Peterston-super-Ely is a village and parish on the River Ely in Glamorgan. The community population taken at the 2011 census was 874.[1]

History and description

As its name suggests, the village lies on the River Ely, on the other side of which is the Coryton estate. The local parish church (in heavily restored simple Perpendicular style) is dedicated to St Peter. There are small remains of a castle.

The oldest structure in the conservation area is the remains of Peterston Castle situated beside Castle Bungalow. The castle was built by the Norman lords of the manor, Le Sor family probably in the mid 13th century. It replaced an earlier structure destroyed by the Welsh and in turn was sacked and destroyed by Owain Glyndwr in 1403. The earliest feature of St Peter’s Church is the 14th-century chancel arch but the church is more notable for its Perpendicular style tower. The west tower with its corbelled battlements and gargoyles is 15th century. The chancel was mostly rebuilt in 1890-91 by Kempson & Fowler. From the mediæval period until the 19th century, the settlement was a small rural community with the majority of its inhabitants deriving an income from agriculture. Major change arrived with the construction of the railway (opened 1850) and the opening of a railway station west of the village in the second half of the 19th century. A comparison of the pre-railway Tithe Map of c. 1840 with the First Edition Ordnance Survey of c.1880 shows that the railway required a slight re-alignment of the through road giving rise to the unusual alignment of properties south of the railway bridge. During the immediate post-railway period a school was built south of the church, The Old Rectory was built in 1857 and the chancel of St Peter’s Church was largely reconstructed. It has been suggested that the higher roots of the older yews in the churchyard indicate that the churchyard was cleared in the 19th century. In the early 20th century John and Reginald Cory, coal magnates, began a Garden Village to the south of, and quite separate from, the historic village, now known as Wyndham Park. Main Avenue was, and remains, a wide and straight spine road uphill from a bridge over the river. The road originally crossed the river on the site of today’s footbridge but is now re-directed westwards along Wyndham Park Way. The church’s lych gate is dedicated to those who fell in the Great War. The cost of the playing fields was deferred by grateful parishioners following the 1939-1945 War. Further housing development took place in the late 20th century adding to the settlement’s population and thereby helping the village to continue to support a village shop and school.


Croes-y-parc Chapel

Entering the village from the east side one will pass the local village primary school on the right hand side and the first of two pubs, The Three Horse Shoes on the right hand side.[2]
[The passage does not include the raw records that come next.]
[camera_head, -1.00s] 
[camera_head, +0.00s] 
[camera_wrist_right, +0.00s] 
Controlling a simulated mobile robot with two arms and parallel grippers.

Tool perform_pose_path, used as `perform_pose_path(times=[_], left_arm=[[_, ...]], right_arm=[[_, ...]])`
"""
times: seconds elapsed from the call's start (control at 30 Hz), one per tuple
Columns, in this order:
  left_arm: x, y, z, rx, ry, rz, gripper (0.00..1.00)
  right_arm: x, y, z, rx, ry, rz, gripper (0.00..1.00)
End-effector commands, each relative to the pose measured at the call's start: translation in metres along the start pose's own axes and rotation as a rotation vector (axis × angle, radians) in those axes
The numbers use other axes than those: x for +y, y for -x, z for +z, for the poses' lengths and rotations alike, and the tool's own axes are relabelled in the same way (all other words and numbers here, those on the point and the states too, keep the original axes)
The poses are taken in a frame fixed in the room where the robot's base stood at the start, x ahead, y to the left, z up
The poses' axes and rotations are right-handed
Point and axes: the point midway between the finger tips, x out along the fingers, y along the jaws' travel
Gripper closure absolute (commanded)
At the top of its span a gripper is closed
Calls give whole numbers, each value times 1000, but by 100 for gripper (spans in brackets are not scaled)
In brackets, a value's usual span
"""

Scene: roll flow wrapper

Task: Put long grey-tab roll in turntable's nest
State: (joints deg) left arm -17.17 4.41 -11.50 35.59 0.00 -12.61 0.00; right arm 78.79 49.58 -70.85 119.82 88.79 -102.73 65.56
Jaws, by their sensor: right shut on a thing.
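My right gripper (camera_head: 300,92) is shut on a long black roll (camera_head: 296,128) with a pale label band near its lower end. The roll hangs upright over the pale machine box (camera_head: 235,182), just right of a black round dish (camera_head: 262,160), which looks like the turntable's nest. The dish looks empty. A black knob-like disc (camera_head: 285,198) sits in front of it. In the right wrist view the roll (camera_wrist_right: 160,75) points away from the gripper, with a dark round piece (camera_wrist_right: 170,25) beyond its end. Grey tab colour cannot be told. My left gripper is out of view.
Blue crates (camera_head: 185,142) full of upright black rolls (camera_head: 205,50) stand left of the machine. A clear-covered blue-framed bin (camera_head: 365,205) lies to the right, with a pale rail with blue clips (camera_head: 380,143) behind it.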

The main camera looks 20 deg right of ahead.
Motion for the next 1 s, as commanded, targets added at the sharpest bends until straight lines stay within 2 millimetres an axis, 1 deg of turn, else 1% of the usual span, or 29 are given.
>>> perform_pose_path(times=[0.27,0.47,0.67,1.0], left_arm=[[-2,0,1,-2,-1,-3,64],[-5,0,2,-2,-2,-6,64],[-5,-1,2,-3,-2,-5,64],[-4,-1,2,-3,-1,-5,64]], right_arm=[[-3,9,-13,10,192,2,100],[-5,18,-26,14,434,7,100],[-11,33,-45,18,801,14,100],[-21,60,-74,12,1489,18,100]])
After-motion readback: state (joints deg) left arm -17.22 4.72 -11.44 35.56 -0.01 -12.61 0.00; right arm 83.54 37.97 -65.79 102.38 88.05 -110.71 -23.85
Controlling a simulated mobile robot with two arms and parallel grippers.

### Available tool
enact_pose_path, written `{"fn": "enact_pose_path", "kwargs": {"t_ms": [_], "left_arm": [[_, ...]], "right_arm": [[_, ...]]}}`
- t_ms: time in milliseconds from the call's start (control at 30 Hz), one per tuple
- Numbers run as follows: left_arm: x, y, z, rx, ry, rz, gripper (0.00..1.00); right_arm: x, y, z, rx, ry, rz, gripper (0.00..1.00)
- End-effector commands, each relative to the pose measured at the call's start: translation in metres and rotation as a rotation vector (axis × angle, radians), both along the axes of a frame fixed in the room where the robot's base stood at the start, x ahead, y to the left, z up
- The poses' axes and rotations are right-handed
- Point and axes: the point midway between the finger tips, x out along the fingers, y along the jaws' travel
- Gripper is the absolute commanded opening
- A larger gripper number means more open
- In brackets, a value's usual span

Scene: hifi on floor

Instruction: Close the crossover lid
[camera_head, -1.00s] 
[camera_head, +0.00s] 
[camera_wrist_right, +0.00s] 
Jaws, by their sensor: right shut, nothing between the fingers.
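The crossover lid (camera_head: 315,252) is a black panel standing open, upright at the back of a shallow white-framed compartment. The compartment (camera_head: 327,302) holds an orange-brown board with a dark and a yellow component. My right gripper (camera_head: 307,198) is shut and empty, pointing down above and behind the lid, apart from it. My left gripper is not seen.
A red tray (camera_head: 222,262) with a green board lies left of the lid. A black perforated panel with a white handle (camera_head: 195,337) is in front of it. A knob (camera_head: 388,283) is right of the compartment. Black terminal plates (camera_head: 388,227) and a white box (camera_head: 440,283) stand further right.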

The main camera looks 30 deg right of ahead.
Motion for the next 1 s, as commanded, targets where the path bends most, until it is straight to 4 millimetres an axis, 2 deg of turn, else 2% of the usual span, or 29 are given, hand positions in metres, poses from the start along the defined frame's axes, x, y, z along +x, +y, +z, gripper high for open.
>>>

Past the Pub lies the local village shop and post office, the local BT telephone exchange followed by the church of St Peter. Opposite the Church lies the memorial park, which was created as a memorial to the brave soldiers who died in World War I. Next to the playing fields is the village hall, which was left to the villagers for the continuation of community spirit. The local playing fields are the home base of the Peterston Juniors Football Club[3] and the local tennis club. The tennis club contains three modern all weather asphalt courts and youth community coaching is available. A community playground was erected in 1975 and was only recently upgraded to modern standards in 2013 by local residents through fundraising.[4]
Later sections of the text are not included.